COLLECTED MATERIAL =>
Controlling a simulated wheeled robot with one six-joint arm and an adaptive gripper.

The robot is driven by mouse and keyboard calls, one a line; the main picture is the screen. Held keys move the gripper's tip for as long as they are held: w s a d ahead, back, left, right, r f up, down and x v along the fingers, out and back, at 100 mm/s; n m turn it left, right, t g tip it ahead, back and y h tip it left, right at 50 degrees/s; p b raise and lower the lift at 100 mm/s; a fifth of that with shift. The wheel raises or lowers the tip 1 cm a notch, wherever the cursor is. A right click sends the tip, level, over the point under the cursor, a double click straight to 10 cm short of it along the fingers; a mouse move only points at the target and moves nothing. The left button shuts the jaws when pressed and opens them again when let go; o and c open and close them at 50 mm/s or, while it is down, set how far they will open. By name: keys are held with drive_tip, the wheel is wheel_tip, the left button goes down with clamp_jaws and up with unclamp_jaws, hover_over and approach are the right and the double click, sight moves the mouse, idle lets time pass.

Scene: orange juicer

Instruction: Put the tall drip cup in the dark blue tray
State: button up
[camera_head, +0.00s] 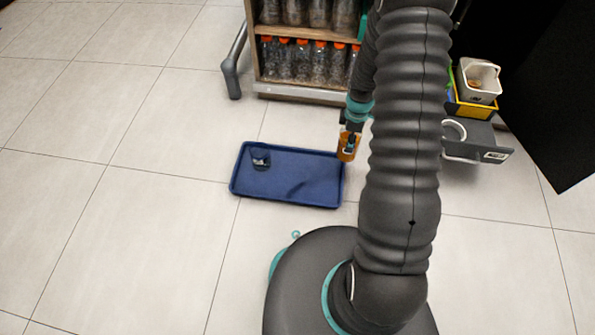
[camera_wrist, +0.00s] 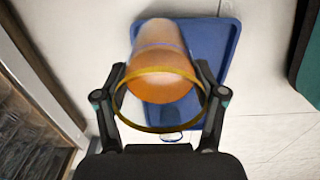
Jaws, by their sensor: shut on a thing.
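My gripper (camera_head: 350,138) is shut on an orange cup, which I take to be the tall drip cup (camera_head: 346,152). In the wrist view the cup (camera_wrist: 162,60) sits between the two fingers of my gripper (camera_wrist: 160,70), with its yellowish rim toward the camera. The dark blue tray (camera_head: 270,187) lies on the floor to the left of the gripper. The cup shows near the tray's right end, and its height above the floor is hard to tell. The tray (camera_wrist: 222,45) also shows behind the cup in the wrist view.
A small dark see-through cup (camera_head: 261,160) stands in the tray's upper left part. A shelf rack (camera_head: 300,92) with several orange-capped bottles stands behind. A grey machine part (camera_head: 478,142) and a white basket (camera_head: 480,80) are at the right. The tray's middle is clear.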

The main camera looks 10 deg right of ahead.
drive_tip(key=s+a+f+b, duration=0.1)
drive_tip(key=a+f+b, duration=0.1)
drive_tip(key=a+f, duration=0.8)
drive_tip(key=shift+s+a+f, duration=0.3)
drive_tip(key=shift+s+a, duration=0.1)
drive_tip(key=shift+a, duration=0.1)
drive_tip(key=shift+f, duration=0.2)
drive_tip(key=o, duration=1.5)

REQUIRED WORK => Quote in full the listing given above; the images are to be left out.

ANSWER FOR THIS EXERCISE =>
Controlling a simulated wheeled robot with one six-joint arm and an adaptive gripper.

The robot is driven by mouse and keyboard calls, one a line; the main picture is the screen. Held keys move the gripper's tip for as long as they are held: w s a d ahead, back, left, right, r f up, down and x v along the fingers, out and back, at 100 mm/s; n m turn it left, right, t g tip it ahead, back and y h tip it left, right at 50 degrees/s; p b raise and lower the lift at 100 mm/s; a fifth of that with shift. The wheel raises or lowers the tip 1 cm a notch, wherever the cursor is. A right click sends the tip, level, over the point under the cursor, a double click straight to 10 cm short of it along the fingers; a mouse move only points at the target and moves nothing. The left button shuts the jaws when pressed and opens them again when let go; o and c open and close them at 50 mm/s or, while it is down, set how far they will open. By name: keys are held with drive_tip, the wheel is wheel_tip, the left button goes down with clamp_jaws and up with unclamp_jaws, hover_over and approach are the right and the double click, sight moves the mouse, idle lets time pass.

Scene: orange juicer

Instruction: Put the tall drip cup in the dark blue tray
State: button up
[camera_head, +0.00s] 
[camera_wrist, +0.00s] 
Jaws, by their sensor: shut on a thing.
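My gripper (camera_head: 350,138) is shut on an orange cup, which I take to be the tall drip cup (camera_head: 346,152). In the wrist view the cup (camera_wrist: 162,60) sits between the two fingers of my gripper (camera_wrist: 160,70), with its yellowish rim toward the camera. The dark blue tray (camera_head: 270,187) lies on the floor to the left of the gripper. The cup shows near the tray's right end, and its height above the floor is hard to tell. The tray (camera_wrist: 222,45) also shows behind the cup in the wrist view.
A small dark see-through cup (camera_head: 261,160) stands in the tray's upper left part. A shelf rack (camera_head: 300,92) with several orange-capped bottles stands behind. A grey machine part (camera_head: 478,142) and a white basket (camera_head: 480,80) are at the right. The tray's middle is clear.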

The main camera looks 10 deg right of ahead.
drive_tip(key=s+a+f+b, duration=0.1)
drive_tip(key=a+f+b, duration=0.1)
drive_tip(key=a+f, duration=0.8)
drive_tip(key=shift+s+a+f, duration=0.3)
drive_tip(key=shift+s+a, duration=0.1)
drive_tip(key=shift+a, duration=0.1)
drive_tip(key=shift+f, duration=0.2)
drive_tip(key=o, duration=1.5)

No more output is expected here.